Fianna Fail Senator Averil Power has described as outrageous Fingal County Council’s announcement that Clonshaugh, north Dublin, has been chosen as the location of a new “monster” sewage plant.
She said she had campaigned strongly against the selection of Clonshaugh “as it is an entirely inappropriate location for a plant of this scale”.
The proposed site is immediately adjacent to over 2,500 homes in the Clonshaugh, Priorswood and Darndale area and close to other housing developments in Belmayne, Clongriffin and Clare Hall.
Power said that the decision “will directly impact thousands of families and residents objected to this proposal. Their concerns are valid and yet they have been completely ignored”.
While Senator Power said she accepts that the waste water treatment capacity of North Dublin must be increased, she said she “absolutely rejects” that a plant of this size is appropriate for Clonshaugh.
It would make far more sense, economically and environmentally, to build a number of smaller, localised plants which could be phased in over time.
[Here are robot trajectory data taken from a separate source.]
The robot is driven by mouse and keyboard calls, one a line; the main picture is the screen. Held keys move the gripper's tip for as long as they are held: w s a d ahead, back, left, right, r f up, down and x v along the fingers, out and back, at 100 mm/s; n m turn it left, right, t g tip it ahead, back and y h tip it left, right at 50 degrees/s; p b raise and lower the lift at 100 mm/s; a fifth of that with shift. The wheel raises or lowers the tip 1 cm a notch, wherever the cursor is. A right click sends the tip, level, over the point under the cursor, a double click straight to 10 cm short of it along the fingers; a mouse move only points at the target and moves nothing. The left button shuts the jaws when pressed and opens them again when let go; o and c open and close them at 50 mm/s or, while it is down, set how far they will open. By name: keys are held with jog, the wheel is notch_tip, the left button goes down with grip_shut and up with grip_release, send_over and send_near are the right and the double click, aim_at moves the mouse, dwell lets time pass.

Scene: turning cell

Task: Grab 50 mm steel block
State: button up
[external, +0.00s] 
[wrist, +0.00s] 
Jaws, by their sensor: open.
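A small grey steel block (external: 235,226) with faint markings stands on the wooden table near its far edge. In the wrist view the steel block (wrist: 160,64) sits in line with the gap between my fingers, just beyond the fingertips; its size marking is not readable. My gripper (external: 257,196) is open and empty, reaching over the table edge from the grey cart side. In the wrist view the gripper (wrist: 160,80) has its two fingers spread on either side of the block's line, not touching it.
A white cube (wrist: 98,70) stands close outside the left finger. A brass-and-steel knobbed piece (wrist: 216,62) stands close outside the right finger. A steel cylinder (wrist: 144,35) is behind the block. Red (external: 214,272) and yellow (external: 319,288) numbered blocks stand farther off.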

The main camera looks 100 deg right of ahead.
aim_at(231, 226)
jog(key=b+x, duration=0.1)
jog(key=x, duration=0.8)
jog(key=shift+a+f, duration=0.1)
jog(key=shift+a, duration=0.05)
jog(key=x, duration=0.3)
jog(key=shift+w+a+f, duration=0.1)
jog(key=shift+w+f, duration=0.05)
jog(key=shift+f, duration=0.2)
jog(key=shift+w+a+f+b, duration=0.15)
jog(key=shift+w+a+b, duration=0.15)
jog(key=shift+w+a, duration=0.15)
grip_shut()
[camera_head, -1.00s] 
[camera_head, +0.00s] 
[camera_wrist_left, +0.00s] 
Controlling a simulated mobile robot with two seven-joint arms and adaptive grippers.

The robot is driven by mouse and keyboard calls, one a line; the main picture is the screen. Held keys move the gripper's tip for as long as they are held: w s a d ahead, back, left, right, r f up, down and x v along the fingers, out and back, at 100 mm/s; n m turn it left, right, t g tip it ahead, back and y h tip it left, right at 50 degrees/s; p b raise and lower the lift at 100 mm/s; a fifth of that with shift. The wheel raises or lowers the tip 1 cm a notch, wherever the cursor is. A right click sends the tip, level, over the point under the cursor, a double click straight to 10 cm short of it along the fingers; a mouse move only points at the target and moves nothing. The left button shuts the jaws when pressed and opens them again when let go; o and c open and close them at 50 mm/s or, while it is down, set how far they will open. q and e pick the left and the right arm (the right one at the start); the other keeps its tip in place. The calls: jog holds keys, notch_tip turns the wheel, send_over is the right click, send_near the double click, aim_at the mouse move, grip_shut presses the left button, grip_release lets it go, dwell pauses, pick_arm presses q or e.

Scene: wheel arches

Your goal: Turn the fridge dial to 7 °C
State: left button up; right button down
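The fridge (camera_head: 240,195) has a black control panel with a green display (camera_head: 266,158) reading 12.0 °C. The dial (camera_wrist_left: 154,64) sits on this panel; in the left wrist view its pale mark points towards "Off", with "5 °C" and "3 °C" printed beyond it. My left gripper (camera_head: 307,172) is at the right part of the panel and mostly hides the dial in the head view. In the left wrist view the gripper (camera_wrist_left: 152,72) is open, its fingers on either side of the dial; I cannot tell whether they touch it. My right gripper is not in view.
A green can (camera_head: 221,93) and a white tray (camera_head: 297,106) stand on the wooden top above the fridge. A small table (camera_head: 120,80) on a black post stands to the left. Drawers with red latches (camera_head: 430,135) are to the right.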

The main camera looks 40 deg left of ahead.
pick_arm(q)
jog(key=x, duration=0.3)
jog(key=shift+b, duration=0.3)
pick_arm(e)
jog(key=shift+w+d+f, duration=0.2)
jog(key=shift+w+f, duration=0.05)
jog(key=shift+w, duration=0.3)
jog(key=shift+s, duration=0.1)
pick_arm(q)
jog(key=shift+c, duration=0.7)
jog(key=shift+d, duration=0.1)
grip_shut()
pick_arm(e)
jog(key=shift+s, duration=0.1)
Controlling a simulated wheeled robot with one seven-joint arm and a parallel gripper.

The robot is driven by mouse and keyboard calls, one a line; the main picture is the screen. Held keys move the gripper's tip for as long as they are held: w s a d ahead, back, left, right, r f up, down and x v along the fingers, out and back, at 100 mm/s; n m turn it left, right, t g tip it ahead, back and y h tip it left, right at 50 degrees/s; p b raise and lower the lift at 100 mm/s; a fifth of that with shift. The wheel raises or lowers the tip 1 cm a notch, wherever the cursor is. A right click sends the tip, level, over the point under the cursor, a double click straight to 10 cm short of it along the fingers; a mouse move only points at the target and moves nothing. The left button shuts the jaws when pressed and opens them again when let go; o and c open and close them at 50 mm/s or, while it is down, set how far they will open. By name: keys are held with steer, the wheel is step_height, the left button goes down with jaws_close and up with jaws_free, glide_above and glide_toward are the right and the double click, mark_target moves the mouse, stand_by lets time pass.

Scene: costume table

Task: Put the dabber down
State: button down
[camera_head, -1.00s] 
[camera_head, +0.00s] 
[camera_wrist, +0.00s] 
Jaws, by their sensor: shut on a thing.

This is regarded as best practice internationally.
Senator Power said she intends to continue fighting against this proposal, adding that further technical investigations must take place and a planning application still has to be made and approved.
Fianna Fáil is calling on the Environment Minister Phil Hogan to put a stop to the plans for the plant.
Dublin Senator Darragh O’Brien said it is “appalling” that the plans have got to such an advanced stage, adding that approximately €18 million has already been spent on the planning and design of it, with the overall cost expected to reach “close to €1 billion”.
Local Cllr Eoghan O’Brien, who has campaigned against the development for more than two years, vowed to step up his opposition to locating the plant in a residential area in Fingal.
Meanwhile, campaign group Reclaim Fingal Alliance (RFA) has vowed to “step up its battle” against the treatment plant anywhere in the area.
Brian Hosford, RFA chairman, said that more than 10,000 residents had lodged objections against the facility:
We are still opposed to this no matter where it is going. We don’t agree with a large single plant anywhere.
The group wants a full cost benefit analysis as part a new strategic environmental assessment to examine population changes, the state of the country’s finances, and the economic and social consequences of a potential environmental disaster.
“The fact that this is going to cost half a billion euro to the economy at this time is crazy,” Hosford added.